The future of political recruitment?

New media is all the rage. Tanzania’s political class has been pretty excited over the last week or two by the formation of a new political party, CCJ (the name stands for Chama Cha Jamii, or Party of Society). There are a number of interesting things about this event, but one of wider interest beyond the confines of Tanzanian political discourse is their use of an innovative way of registering new party members, normally poaching them from other parties: text messaging and internet registration. The Swahili daily Nipashe ran an article about this a few days ago which I’ve only just noticed now, under the headline ‘CCJ Yazidi Kujitanua Kisiasa’ (‘CCJ are Growing and Widening Themselves Politically’). It writes:

“This strategy, unprecedented in the history of the whole of East Africa, relates to the use of news and communications technology [ICT] … as the service which allows citizens to join the party by electronic means wherever they are…”

(This and the rest of this piece is based on my translation of two pieces in Nipashe in Swahili – Swahili speaking readers can drop me an e-mail or a comment and I’ll transcribe the interesting bits so they can read in the original language).

How do they do it? Quite simple, really: mobile phones. Prospective members send a text to the number 15337 including the word ‘CCJ’, then their exact name, a star, their address, a star, their state, a star and their area. After three weeks, a registration card will be sent to the address listed. In the most amazing (and selfless) part, Richard Kiyabo, the chairman of the party in question, has said they are ready to provide technical support to other parties to teach them how to use the same system of registration.

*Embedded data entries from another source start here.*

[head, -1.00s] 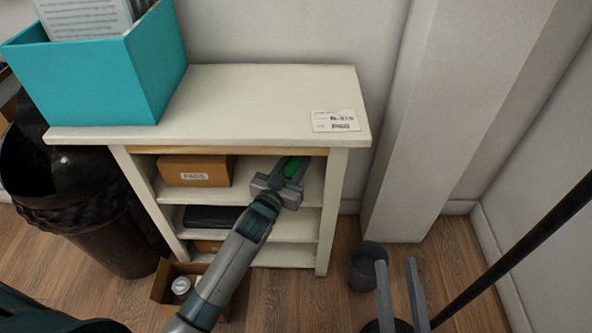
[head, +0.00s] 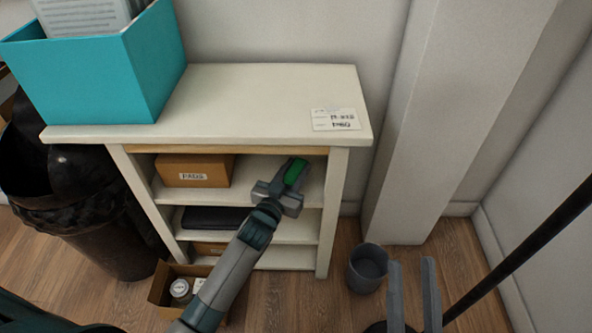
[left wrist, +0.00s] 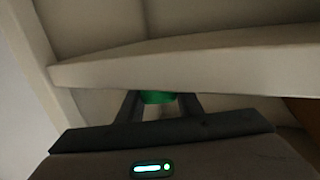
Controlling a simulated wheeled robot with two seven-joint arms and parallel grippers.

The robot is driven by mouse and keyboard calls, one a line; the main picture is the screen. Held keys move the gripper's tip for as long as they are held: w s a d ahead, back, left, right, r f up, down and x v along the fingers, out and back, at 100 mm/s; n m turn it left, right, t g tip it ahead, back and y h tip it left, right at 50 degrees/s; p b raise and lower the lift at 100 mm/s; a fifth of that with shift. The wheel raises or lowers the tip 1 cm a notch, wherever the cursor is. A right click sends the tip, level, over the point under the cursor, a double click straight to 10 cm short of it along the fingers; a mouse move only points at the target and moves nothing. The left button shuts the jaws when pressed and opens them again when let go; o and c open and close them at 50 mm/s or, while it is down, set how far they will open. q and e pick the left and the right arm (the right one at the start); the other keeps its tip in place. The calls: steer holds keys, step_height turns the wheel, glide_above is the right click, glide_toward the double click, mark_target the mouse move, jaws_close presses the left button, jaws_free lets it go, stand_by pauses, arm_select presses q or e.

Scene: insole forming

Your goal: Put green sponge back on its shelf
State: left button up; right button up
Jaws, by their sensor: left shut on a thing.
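The green sponge (head: 295,171) is held at the opening of the shelf unit's top compartment, to the right of the brown box. My left gripper (head: 289,182) is shut on it, and the fingers cover part of it. In the left wrist view the sponge (left wrist: 158,97) shows as a small green patch between the fingers, below a pale shelf board (left wrist: 190,60). I cannot tell whether the sponge touches the shelf (head: 246,190). My right gripper (head: 413,285) is at the lower right, its two fingers apart with nothing between them.
A brown box (head: 194,171) stands at the left of the top compartment. A dark flat item (head: 215,218) lies on the shelf below. A teal bin (head: 97,75) sits on the unit's top (head: 262,95). A grey cup (head: 367,268) and an open carton (head: 160,290) are on the floor.

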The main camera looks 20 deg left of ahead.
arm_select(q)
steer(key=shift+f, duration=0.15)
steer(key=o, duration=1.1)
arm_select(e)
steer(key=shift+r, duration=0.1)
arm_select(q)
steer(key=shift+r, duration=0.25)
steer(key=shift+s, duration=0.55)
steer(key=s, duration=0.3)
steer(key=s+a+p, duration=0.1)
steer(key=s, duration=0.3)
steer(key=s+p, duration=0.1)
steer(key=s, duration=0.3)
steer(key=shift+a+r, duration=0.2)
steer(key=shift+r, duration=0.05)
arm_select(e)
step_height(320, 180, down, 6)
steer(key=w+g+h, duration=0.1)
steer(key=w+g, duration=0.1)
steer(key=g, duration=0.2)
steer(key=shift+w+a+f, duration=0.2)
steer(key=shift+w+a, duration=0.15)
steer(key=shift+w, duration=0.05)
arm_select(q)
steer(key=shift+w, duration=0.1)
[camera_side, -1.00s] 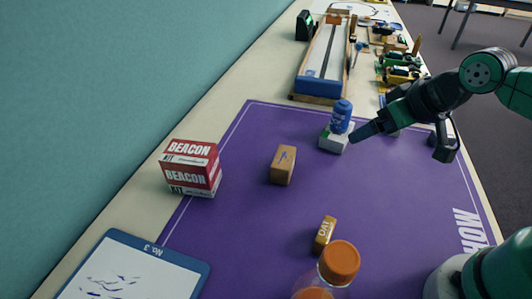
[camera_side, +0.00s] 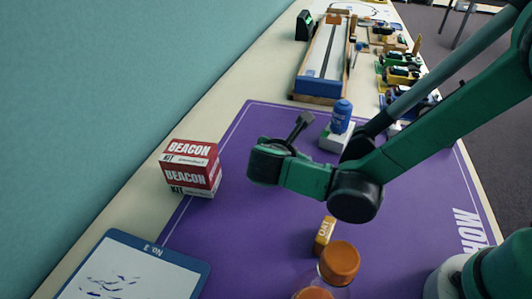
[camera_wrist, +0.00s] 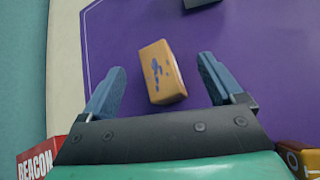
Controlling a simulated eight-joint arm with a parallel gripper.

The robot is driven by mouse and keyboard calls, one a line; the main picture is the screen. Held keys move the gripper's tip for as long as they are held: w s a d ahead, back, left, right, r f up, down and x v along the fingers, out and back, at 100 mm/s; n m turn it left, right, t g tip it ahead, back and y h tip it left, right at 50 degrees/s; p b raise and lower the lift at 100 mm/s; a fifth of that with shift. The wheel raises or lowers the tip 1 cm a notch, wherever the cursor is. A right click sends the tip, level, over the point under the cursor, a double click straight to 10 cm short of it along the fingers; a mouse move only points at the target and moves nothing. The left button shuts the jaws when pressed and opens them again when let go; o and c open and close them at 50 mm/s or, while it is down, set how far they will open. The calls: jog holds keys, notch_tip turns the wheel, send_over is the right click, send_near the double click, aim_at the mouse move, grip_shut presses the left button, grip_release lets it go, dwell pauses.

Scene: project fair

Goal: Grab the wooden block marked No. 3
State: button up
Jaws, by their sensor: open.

This is a great idea, given the size of Tanzania. To sign up people in the villages and fields would require a huge investment in time either from the party (sending out activists far from the towns) or from the potential members (traveling long distances to register). Mobile phone use is very widespread here these days, and the great thing is you can just borrow someone else’s mobile to register yourself. CCJ are just a few weeks old, and this recruitment strategy is the central prong of their drive to ensure that they can participate meaningfully in the elections expected to be held in October.

That’s the technical side of things. The political implications of this new party, formed on the 2nd of March, are now becoming apparent. For those unfamiliar with Tanzanian politics, since independence and the unification of Tanzania and Zanzibar, respectively, only one party has ever ruled in either place: TANU, which became CCM after the Union. My reading is that in the mainland, CCM have had no real worries about their ability to retain power.

The arrival of CCJ didn’t seem like it would influence this much one way or another. But on March 31, Fred Mpendazoe, an MP from CCM announced his defection to the new party. By this defection, Mpendazoe (described as one of the men in CCM on the front line in the battle against corruption by the same paper) has drawn rare praise. It seems this defection is likely to cost him Tsh 45 millions (roughly $35,000) in benefits and other perks of Government membership. By foregoing all of this in order to join the new party he has made himself, and his new party, front-page news. This kind of publicity will perturb CCM, but I doubt it will change the final result at the ballots on the Mainland – but if CCJ succeeds in ‘harvesting’ more members from CCM, things could get interesting.

In Zanzibar, though, the situation is different. Zanzibar’s traditionally warring major parties, CCM and CUF have agreed on a coalition Government after the coming elections, an idea which the House of Representatives just a couple of days ago agreed to put to referendum. This worried me because with CCM and CUF joining arms in a new Governmental structure, Zanzibar would be left without any viable opposition. A complete lack of contestability in Government would be disastrous for political accountability. The remaining party, Chadema, never really seemed to me to be at the races much. The emergence of any new source of political contestability would be great: Zanzibar would enjoy the benefits of peace and better representation that the coalition Government will likely bring without losing too much of the contestability that is required for democratic politics to work.

It’s going to be an interesting few months for East African politics.

UPDATE: A reader has tried the service and found that he wasn’t asked for an exact address, as reported in the papers. It seems that the service may not be all its made out to be. He still got a membership number, though. And I imagine that boosting numbers to get on the October ballot is CCJ’s main aim, so perhaps they’re getting what they need out of it.

FURTHER UPDATE: It seems that registration safeguards on this system aren’t very strong, thanks to a bit of investigation from a reader. But the point about how this technology, once problems are ironed out, could be useful remains valid.